Aim of the exercise
Take the entries below and reproduce them word for word.

======== Records shown ========

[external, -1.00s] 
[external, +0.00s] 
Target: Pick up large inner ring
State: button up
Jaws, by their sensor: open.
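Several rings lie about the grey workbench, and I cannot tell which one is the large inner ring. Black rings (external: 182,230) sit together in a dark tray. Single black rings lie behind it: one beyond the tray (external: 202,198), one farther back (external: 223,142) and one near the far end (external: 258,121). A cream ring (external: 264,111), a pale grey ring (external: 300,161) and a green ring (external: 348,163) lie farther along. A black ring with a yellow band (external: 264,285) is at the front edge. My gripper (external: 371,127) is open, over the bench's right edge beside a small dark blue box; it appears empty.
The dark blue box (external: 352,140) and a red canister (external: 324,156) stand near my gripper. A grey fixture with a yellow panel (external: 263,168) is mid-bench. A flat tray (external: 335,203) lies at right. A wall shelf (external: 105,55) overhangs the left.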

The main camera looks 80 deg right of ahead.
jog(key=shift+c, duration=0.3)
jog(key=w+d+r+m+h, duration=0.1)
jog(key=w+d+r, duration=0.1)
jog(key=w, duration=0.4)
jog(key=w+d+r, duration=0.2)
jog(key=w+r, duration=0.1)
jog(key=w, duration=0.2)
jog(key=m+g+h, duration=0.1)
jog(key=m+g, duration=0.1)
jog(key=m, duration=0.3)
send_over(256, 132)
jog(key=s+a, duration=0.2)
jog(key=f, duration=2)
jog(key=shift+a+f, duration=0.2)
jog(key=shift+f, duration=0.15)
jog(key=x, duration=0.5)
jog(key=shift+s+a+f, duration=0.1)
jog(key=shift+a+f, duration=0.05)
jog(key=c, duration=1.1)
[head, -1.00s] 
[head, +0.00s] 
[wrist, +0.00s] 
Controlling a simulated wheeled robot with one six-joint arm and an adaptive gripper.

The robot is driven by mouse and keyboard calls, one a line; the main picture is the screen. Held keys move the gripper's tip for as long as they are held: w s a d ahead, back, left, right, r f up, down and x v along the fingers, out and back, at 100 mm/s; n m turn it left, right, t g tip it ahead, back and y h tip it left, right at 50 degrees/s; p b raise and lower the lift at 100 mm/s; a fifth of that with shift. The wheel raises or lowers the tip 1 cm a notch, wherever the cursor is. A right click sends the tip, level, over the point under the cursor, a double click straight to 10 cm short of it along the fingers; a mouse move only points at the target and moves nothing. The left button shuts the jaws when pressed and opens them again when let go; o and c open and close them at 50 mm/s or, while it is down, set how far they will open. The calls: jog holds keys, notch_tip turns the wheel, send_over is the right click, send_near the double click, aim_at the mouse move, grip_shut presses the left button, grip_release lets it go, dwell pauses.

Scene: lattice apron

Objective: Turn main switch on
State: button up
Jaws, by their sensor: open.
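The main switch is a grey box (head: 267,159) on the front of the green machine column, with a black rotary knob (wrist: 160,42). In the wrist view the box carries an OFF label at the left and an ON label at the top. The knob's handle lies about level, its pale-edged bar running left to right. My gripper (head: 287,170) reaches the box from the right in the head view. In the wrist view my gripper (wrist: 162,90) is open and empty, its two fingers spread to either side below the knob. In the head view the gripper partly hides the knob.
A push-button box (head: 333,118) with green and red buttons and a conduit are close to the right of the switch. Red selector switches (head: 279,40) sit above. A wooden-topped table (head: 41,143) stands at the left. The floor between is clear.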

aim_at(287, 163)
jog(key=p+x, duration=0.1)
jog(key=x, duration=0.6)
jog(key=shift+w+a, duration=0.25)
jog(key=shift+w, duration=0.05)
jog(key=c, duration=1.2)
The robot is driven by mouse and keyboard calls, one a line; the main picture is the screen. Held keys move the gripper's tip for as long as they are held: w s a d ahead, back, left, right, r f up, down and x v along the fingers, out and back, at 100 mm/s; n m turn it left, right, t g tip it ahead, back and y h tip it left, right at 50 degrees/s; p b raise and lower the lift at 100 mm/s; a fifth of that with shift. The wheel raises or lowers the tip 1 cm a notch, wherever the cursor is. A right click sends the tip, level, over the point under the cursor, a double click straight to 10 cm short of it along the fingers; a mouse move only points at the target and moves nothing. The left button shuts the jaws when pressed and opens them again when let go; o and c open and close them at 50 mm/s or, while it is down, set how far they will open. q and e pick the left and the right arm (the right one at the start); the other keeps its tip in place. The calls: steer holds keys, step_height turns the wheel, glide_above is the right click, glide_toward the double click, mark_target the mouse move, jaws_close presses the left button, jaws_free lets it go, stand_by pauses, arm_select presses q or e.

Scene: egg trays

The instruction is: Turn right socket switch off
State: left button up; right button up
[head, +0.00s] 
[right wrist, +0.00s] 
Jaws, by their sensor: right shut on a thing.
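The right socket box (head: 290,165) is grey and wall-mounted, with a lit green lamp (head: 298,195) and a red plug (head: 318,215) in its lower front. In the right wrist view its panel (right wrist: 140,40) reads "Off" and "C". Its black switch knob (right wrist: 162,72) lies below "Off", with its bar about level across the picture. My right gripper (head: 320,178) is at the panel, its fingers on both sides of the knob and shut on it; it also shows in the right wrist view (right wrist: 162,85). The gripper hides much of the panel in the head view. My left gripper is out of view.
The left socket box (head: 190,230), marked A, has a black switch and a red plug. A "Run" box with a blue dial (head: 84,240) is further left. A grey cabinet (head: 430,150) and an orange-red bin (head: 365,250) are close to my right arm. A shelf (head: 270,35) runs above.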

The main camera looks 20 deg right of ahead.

========

Exercise output
[external, -1.00s] 
[external, +0.00s] 
Target: Pick up large inner ring
State: button up
Jaws, by their sensor: open.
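Several rings lie about the grey workbench, and I cannot tell which one is the large inner ring. Black rings (external: 182,230) sit together in a dark tray. Single black rings lie behind it: one beyond the tray (external: 202,198), one farther back (external: 223,142) and one near the far end (external: 258,121). A cream ring (external: 264,111), a pale grey ring (external: 300,161) and a green ring (external: 348,163) lie farther along. A black ring with a yellow band (external: 264,285) is at the front edge. My gripper (external: 371,127) is open, over the bench's right edge beside a small dark blue box; it appears empty.
The dark blue box (external: 352,140) and a red canister (external: 324,156) stand near my gripper. A grey fixture with a yellow panel (external: 263,168) is mid-bench. A flat tray (external: 335,203) lies at right. A wall shelf (external: 105,55) overhangs the left.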

The main camera looks 80 deg right of ahead.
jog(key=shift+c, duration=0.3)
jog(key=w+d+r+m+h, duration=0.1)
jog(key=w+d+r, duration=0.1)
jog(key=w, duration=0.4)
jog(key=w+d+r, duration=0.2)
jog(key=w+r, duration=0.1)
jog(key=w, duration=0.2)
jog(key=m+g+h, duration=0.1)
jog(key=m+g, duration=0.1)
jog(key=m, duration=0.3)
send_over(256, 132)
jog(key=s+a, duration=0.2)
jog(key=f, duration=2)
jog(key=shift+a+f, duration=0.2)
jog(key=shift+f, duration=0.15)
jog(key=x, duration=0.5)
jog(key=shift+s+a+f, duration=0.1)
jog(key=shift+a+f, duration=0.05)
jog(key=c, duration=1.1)
[head, -1.00s] 
[head, +0.00s] 
[wrist, +0.00s] 
Controlling a simulated wheeled robot with one six-joint arm and an adaptive gripper.

The robot is driven by mouse and keyboard calls, one a line; the main picture is the screen. Held keys move the gripper's tip for as long as they are held: w s a d ahead, back, left, right, r f up, down and x v along the fingers, out and back, at 100 mm/s; n m turn it left, right, t g tip it ahead, back and y h tip it left, right at 50 degrees/s; p b raise and lower the lift at 100 mm/s; a fifth of that with shift. The wheel raises or lowers the tip 1 cm a notch, wherever the cursor is. A right click sends the tip, level, over the point under the cursor, a double click straight to 10 cm short of it along the fingers; a mouse move only points at the target and moves nothing. The left button shuts the jaws when pressed and opens them again when let go; o and c open and close them at 50 mm/s or, while it is down, set how far they will open. The calls: jog holds keys, notch_tip turns the wheel, send_over is the right click, send_near the double click, aim_at the mouse move, grip_shut presses the left button, grip_release lets it go, dwell pauses.

Scene: lattice apron

Objective: Turn main switch on
State: button up
Jaws, by their sensor: open.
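The main switch is a grey box (head: 267,159) on the front of the green machine column, with a black rotary knob (wrist: 160,42). In the wrist view the box carries an OFF label at the left and an ON label at the top. The knob's handle lies about level, its pale-edged bar running left to right. My gripper (head: 287,170) reaches the box from the right in the head view. In the wrist view my gripper (wrist: 162,90) is open and empty, its two fingers spread to either side below the knob. In the head view the gripper partly hides the knob.
A push-button box (head: 333,118) with green and red buttons and a conduit are close to the right of the switch. Red selector switches (head: 279,40) sit above. A wooden-topped table (head: 41,143) stands at the left. The floor between is clear.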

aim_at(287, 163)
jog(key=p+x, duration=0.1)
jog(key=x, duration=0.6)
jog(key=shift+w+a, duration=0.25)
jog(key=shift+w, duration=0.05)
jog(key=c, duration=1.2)
The robot is driven by mouse and keyboard calls, one a line; the main picture is the screen. Held keys move the gripper's tip for as long as they are held: w s a d ahead, back, left, right, r f up, down and x v along the fingers, out and back, at 100 mm/s; n m turn it left, right, t g tip it ahead, back and y h tip it left, right at 50 degrees/s; p b raise and lower the lift at 100 mm/s; a fifth of that with shift. The wheel raises or lowers the tip 1 cm a notch, wherever the cursor is. A right click sends the tip, level, over the point under the cursor, a double click straight to 10 cm short of it along the fingers; a mouse move only points at the target and moves nothing. The left button shuts the jaws when pressed and opens them again when let go; o and c open and close them at 50 mm/s or, while it is down, set how far they will open. q and e pick the left and the right arm (the right one at the start); the other keeps its tip in place. The calls: steer holds keys, step_height turns the wheel, glide_above is the right click, glide_toward the double click, mark_target the mouse move, jaws_close presses the left button, jaws_free lets it go, stand_by pauses, arm_select presses q or e.

Scene: egg trays

The instruction is: Turn right socket switch off
State: left button up; right button up
[head, +0.00s] 
[right wrist, +0.00s] 
Jaws, by their sensor: right shut on a thing.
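The right socket box (head: 290,165) is grey and wall-mounted, with a lit green lamp (head: 298,195) and a red plug (head: 318,215) in its lower front. In the right wrist view its panel (right wrist: 140,40) reads "Off" and "C". Its black switch knob (right wrist: 162,72) lies below "Off", with its bar about level across the picture. My right gripper (head: 320,178) is at the panel, its fingers on both sides of the knob and shut on it; it also shows in the right wrist view (right wrist: 162,85). The gripper hides much of the panel in the head view. My left gripper is out of view.
The left socket box (head: 190,230), marked A, has a black switch and a red plug. A "Run" box with a blue dial (head: 84,240) is further left. A grey cabinet (head: 430,150) and an orange-red bin (head: 365,250) are close to my right arm. A shelf (head: 270,35) runs above.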

The main camera looks 20 deg right of ahead.

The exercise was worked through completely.